Betriebssysteme Der US-Konzern zeigt neue Geräte, auch ein Android-Telefon. Und der Chef ist willens, sich von Windows zu emanzipieren.

Microsoft und Apple pflegen seit 40 Jahren eine mehr oder weniger gesunde Rivalität. Über Jahre ging der Streit darum, wer das bessere Desktop-Betriebssystem hat. In den letzten Jahren hat sich der Wettstreit ausgeweitet. Er tobt inzwischen sogar bei der Unterhaltungselektronik: Apples Airpods haben letzte Woche nämlich Konkurrenz erhalten. Microsoft stellte an einem Anlass in New York unter anderem die Surface Earbuds vor.

Die kommen genau wie Apples Airpods komplett ohne Kabel aus. Und sie haben ein ebenso ambitioniertes, aber komplett konträres Design: Die Airpods sind anhand ihres langen Stiels sofort zu erkennen. Microsofts Ohrstöpsel dagegen haben eine kreisrunde, flache und blank polierte Aussenseite – wie ein überdimensionierter Ohrschmuck. Microsoft bringt das Kunststück fertig, seine Kopfhörer mit Office zuverbandeln: Man kann mit ihnen Outlook-Termine abfragen und bei Powerpoint-Präsentationen die Folie wechseln.

Nebst kleineren Updates für die Surface-Tablets und Laptops hat Microsoft aber auch zwei Pflöcke eingeschlagen: Mit dem Surface Neo und dem Surface Duo greift der Konzern die Idee des faltbaren Bildschirms auf – allerdings ohne sich die Probleme einzuhandeln, mit denen die Konkurrenz seit Monaten kämpft. Zum Beispiel Samsung mit dem Galaxy Fold. Das geht leicht kaputt, weil Displays, wenn sie tatsächlich gebogen werden, enorm fehleranfällig sind.

Microsoft greift deswegen zu einem Trick: Seine beiden Geräte haben zwei separate Bildschirme, die an der langen Seite durch ein Scharnier getrennt sind. Das führt zwar dazu, dass in der Mitte eine schmale schwarze Naht zu sehen ist. Doch aus dieser Not kann man eine Tugend machen: Verwendet man zwei Apps nebeneinander, bildet die Naht eine Trennlinie dazwischen.

Das Surface Neo besteht aus zwei Neun-Zoll-Displays. Man hat bei diesem Gerät mehrere Verwendungsmöglichkeiten: Klappt man den einen Teil nach hinten, dient es als kompaktes, auch gut in einer Hand zu haltendes Tablet.

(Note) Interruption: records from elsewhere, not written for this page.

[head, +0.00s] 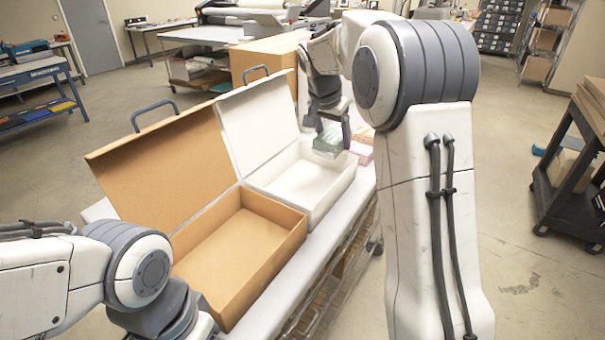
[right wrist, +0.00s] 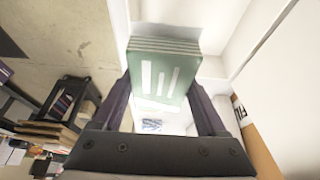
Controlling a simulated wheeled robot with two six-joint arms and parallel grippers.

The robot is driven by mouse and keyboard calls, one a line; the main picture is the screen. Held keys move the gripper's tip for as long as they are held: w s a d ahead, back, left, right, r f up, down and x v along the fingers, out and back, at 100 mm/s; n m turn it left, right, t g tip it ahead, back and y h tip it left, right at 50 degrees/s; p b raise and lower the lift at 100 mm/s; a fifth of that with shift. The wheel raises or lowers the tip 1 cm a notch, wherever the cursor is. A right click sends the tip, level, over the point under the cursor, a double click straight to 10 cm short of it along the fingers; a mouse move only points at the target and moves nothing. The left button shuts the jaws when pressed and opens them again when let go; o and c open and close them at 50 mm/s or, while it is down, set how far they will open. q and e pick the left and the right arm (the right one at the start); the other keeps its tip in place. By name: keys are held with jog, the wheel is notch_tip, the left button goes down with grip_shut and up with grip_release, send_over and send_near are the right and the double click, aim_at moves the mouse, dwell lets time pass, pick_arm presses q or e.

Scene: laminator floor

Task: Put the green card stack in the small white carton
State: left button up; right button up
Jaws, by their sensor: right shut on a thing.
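The green card stack (head: 328,139) is held between the fingers of my right gripper (head: 328,117), over the right far part of the small white carton (head: 318,198). In the right wrist view the green card stack (right wrist: 160,68) shows its white stripes between the two fingers (right wrist: 165,100), with white carton walls close by. The white carton is open, its lid (head: 260,120) raised at the back left, and its visible floor is bare. I cannot tell whether the stack touches the carton. My left arm shows at the lower left, but its gripper is out of view.
A larger brown carton (head: 285,222) stands open and empty beside the white one, nearer me, on the white table (head: 283,308). A pink stack (head: 361,149) lies just beyond the white carton's right side. A dark shelf cart (head: 566,190) stands at the right. The floor between is clear.

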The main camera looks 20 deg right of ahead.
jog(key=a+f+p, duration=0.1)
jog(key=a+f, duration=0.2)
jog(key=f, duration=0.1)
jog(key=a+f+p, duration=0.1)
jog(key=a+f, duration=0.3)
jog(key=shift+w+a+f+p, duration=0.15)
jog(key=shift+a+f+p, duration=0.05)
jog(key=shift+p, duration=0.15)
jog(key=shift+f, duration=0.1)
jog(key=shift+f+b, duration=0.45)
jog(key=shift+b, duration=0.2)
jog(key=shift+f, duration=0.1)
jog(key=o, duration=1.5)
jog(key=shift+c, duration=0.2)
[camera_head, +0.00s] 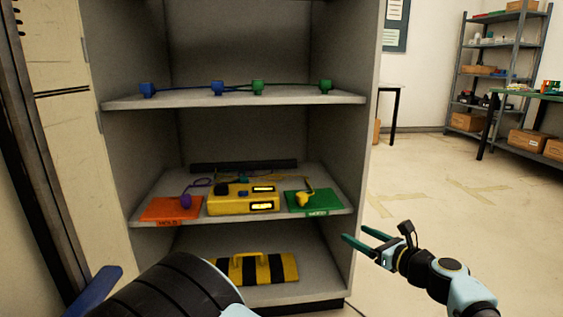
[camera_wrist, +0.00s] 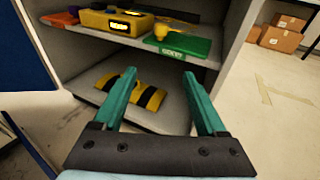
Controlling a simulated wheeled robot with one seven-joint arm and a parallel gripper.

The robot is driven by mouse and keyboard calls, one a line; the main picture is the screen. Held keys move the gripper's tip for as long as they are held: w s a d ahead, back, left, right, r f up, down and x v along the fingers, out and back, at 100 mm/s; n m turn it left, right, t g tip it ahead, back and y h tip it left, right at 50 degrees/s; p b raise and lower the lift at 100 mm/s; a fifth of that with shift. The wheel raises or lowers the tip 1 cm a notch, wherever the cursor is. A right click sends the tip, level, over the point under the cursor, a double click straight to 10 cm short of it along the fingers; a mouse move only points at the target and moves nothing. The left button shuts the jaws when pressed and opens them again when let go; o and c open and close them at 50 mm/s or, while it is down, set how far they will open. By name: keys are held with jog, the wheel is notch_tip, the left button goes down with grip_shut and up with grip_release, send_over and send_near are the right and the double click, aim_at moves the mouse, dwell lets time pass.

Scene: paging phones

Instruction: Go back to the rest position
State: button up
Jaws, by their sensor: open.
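My gripper (camera_head: 361,243) is open and empty, held in front of the cabinet's right side, near its lower shelves. In the wrist view its two green fingers (camera_wrist: 160,92) are apart with nothing between them. The yellow phone unit (camera_head: 243,198) sits on the middle shelf. An orange mat (camera_head: 160,208) with a purple plug (camera_head: 186,201) lies to its left. A green mat (camera_head: 322,203) with a yellow plug (camera_head: 303,199) lies to its right. Blue and green connectors (camera_head: 218,88) with cables stand on the upper shelf.
A yellow and black striped case (camera_head: 263,268) with a handle lies on the bottom shelf. The cabinet's right wall (camera_head: 363,130) stands close to my gripper. Open floor (camera_head: 430,190) lies to the right. A metal rack (camera_head: 487,70) and a green-topped table (camera_head: 520,94) stand farther back.

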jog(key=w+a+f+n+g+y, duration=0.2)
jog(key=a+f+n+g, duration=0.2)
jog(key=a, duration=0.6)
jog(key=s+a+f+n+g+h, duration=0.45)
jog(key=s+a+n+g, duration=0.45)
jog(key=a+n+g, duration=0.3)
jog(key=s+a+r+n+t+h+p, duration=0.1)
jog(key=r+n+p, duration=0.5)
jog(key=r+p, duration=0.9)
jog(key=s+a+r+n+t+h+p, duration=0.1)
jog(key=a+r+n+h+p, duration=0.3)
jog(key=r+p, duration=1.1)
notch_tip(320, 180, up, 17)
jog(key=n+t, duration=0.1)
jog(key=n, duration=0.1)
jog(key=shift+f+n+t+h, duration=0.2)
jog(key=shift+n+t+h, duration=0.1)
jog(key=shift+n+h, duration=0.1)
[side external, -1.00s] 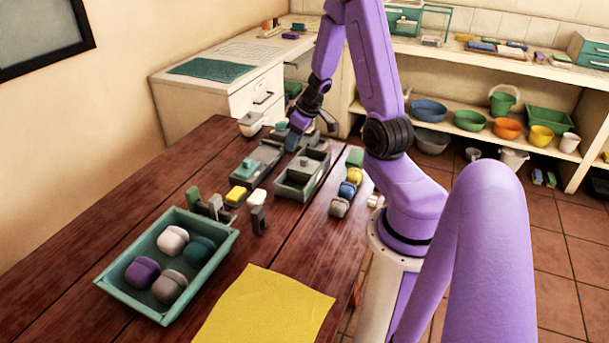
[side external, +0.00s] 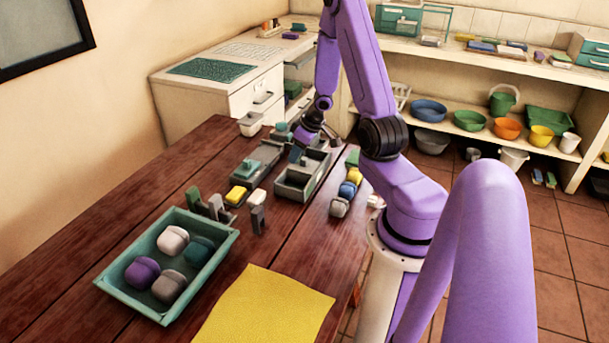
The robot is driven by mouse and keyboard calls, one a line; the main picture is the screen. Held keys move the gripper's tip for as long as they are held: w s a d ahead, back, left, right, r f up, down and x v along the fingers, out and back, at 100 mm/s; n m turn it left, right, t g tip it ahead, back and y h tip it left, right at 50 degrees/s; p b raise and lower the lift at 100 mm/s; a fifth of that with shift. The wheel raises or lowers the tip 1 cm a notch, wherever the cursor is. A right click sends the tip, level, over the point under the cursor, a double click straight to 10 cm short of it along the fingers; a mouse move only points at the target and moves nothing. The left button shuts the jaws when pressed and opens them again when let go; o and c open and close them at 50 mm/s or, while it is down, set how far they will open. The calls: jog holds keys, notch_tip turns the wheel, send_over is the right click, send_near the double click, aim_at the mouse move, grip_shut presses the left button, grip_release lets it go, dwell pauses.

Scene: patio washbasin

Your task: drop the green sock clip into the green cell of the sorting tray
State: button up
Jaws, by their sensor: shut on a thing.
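My gripper (side external: 303,147) points down over the far end of a grey open tray (side external: 292,192) with raised walls, at the middle of the table. It is shut on something small that its fingers hide, and I cannot make out what. A second grey tray (side external: 268,158) lies just left of it. I cannot tell which cell is the green one. A small green clip-like piece (side external: 192,198) stands upright at the left, beside a grey one (side external: 215,206); I cannot tell whether it is the sock clip.
A teal tray (side external: 222,236) with several rounded pieces is at the front left. A yellow cloth (side external: 265,308) lies at the front. A yellow block (side external: 236,195) and a dark upright piece (side external: 258,218) stand between. Several coloured pieces (side external: 348,190) line the tray's right side.

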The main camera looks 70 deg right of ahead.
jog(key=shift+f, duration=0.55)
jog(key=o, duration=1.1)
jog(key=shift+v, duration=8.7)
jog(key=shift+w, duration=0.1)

Ausgeklappt erhält man ein grossformatiges Tablet mit 13 Zoll Arbeitsfläche.

Das Gerät nimmt auch die Laptop-Position ein: Halb aufgeklappt, hat man den oberen Bildschirm quer vor Augen. In dieser Lage lässt sich auch eine Hardware-Tastatur magnetisch andocken, die dann einen Teil des unteren Bildschirms abdeckt. Der obere, sichtbare Bereich wird zur «Wonderbar»: Das ist eine Leiste mit Bedienelementen, die stark an die Touchbar bei Apples Macbook-Pro-Modellen erinnert.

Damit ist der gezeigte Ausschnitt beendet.